In an apparent end-run around the California Department of Insurance, Applied Underwriters, the Berkshire Hathaway (NYSE: BRK.A) subsidiary is instead using state courts in Nebraska to sue at least two California employers for a combined $5.5 million and is fighting to have a third case moved to the Midwest.
Further, Applied Underwriters is barred by a consent decree which it signed with the California Department from dragging California employers to other states and then subjecting them to court cases or arbitration over demands for payments.
CDI officials say the Department’s legal unit is reviewing the lawsuits in light of Applied’s past representations and agreements, but as of deadline had not commented on Applied’s actions.

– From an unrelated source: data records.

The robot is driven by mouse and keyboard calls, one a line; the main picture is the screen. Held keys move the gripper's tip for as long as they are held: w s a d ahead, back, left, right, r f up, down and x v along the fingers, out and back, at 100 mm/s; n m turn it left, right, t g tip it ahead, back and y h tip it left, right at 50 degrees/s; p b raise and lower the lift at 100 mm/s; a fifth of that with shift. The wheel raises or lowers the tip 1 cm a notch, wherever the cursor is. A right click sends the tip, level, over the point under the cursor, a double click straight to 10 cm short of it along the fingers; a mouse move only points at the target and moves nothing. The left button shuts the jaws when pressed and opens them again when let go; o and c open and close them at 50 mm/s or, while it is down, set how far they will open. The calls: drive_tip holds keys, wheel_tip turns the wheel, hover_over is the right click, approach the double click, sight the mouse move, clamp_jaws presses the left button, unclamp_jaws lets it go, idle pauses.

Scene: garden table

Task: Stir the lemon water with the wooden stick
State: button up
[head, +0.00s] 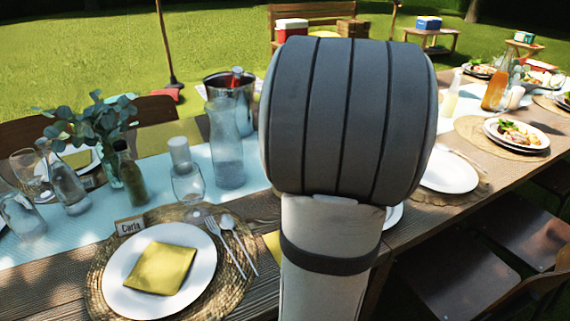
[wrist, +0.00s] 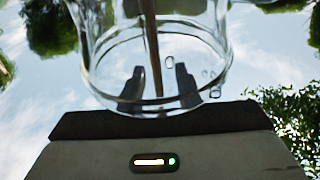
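In the wrist view a clear glass vessel (wrist: 90,75) fills the upper middle, with small drops or bubbles on it. A thin brown wooden stick (wrist: 152,45) shows through the glass and runs down between my gripper's fingers (wrist: 160,76). Both fingers are seen through the glass and stand apart, with a gap on each side of the stick. I cannot tell whether the fingers are inside or behind the glass. No lemon slices show. In the head view my arm blocks the middle, and the gripper and stick are hidden.
The head view shows a wooden table with a pale runner (head: 140,218), a tall glass carafe (head: 226,150), a metal bucket (head: 236,92), a stemmed glass (head: 187,185) and several bottles. A plate with a yellow napkin (head: 160,270) lies at the front left. Chairs (head: 455,275) stand at right.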

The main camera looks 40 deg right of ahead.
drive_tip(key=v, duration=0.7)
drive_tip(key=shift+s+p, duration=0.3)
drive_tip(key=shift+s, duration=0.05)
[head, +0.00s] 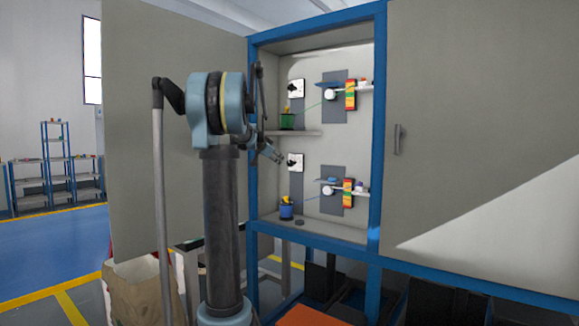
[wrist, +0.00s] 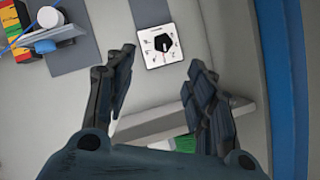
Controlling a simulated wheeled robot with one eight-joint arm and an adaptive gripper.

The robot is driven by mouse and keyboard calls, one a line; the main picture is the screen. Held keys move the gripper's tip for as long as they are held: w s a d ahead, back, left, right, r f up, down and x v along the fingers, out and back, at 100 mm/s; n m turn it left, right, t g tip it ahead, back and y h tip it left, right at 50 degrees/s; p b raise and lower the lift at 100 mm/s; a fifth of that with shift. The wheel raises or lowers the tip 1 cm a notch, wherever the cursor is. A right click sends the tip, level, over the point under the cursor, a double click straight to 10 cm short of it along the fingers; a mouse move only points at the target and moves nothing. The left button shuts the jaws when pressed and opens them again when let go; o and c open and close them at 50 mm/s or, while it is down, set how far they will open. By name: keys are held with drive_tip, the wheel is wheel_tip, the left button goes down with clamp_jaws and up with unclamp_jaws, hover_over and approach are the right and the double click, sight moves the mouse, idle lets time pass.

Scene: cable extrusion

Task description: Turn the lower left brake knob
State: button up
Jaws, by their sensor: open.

In one case filed in the District Court of Douglas County Nebraska, Applied claims that the insured farm labor company failed to make required payments on a $485,689 promissory note it signed earlier this year. In addition to the amount of the note plus daily interest, Applied is alleging a breach of its reinsurance participation agreement (RPA) by the insured not making a payment on the note.
The RPA has been declared illegal by the California Department.
Applied is seeking nearly $3.6 million from the company for the alleged breach of the RPA. The total amount sought includes $1,320,912 in “early cancellation charges,” according to Applied’s complaint in the case.
The second employer is a Southern California restaurant chain that also signed a half-million-dollar promissory note which has some $300,000 due. Applied maintains that the company has stopped paying on the note, which is an alleged violation of their RPA. Applied is seeking $1.2 million for the alleged breach of the RPA.
In both cases Applied’s RPA requires “any legal suit, action or proceeding arising out of, related to or based upon this Agreement, or the transactions contemplated hereby or thereby must only be instituted in the Federal Courts of the United States of America or the Courts of the State of Nebraska, in each case located in Omaha and the County of Douglas.”
Applied’s exhibits do not include a signed disclosure by either employer that they were informed in advance that the dispute resolution provisions contained in ancillary agreements to workers’ comp policies are negotiable. Such is a requirement under California law.
The California Legislature passed SB 684 in 2011 that required insurers seeking to include arbitration or dispute resolution agreements that require the use of out of state courts and other state laws to disclose this fact up front and to allow negotiation over the provisions. Gov. Jerry Brown signed the bill into law, and its provisions took effect for policies issued on or after July 1, 2012. Both RPAs were signed after this date.
Superior Court Action
In a related issue, a California Superior Court just rejected an attempt by Applied to force a third California employer to litigate in Nebraska. As in the above cases, Applied is trying to use provisions in the RPA to force disputes to be resolved in its home state rather than in California where the employer’s operations are located, and the policy was enacted.
“Under Insurance Code section 11658.5, an insurer intending to use a forum selection clause governing the resolution of disputes concerning workers’ compensation insurance issued to California employers was required to have disclosed that forum selection clause to an employer like [Redacted]. CIC is an insurer attempting to use a forum selection clause to force this dispute to be litigated in Nebraska,” the Contra Costa Superior Court in an order denying Applied’s motion for a stay based on inconvenient forum. “However, it is undisputed that the forum selection clause was not disclosed in compliance with section 11658.5. As a result, section 11658.5(c) is clear: California becomes the default forum for this dispute.”
The court also rejected Applied’s arguments that even if the RPA is void, the forum selection clause could still be enforced. “[T]here is a specific statute that directly addresses forum selection clauses in the context of workers’ compensation insurance,” the court pointed out. “That statute applies here, and that ends the analysis.”
It is clear the Department is failing to take action – let alone aggressive action to prevent employers from spending tons of money in court fighting Applied. The Consent decree got nothing for the Department it didn’t already have except an agreement by Applied to discuss its startlingly high and punitive Loss Development Factors. Brokers are getting sued all over the place – We are tracking many of these lawsuits – and brokers are not receiving clear direction from the Department moving forward.
Employers and brokers should be asking a lot of questions of the California Department including:
- Does it intend to protect business insurance consumers?
- Do the orders it issues or signs mean anything to anybody?
- When will it stop being out lawyered by Applied Underwriters?
- Does it intend to enforce California insurance law?
Correction: A Flash Report yesterday incorrectly stated that the consent decree Applied Underwriters signed with the California Department of Insurance bars it from pursuing court cases and arbitration proceedings against California employers in non-California jurisdictions. The decree’s dispute provisions are limited to barring out-of-state arbitration proceedings.
Applied Underwriters was once but is no longer an affiliate of Berkshire Hathaway. Applied’s management bought it. Berkshire Hathaway bears no responsibility for any of the events which have transpired involving Applied Underwriters’ or its subsidiaries including California Insurance Company.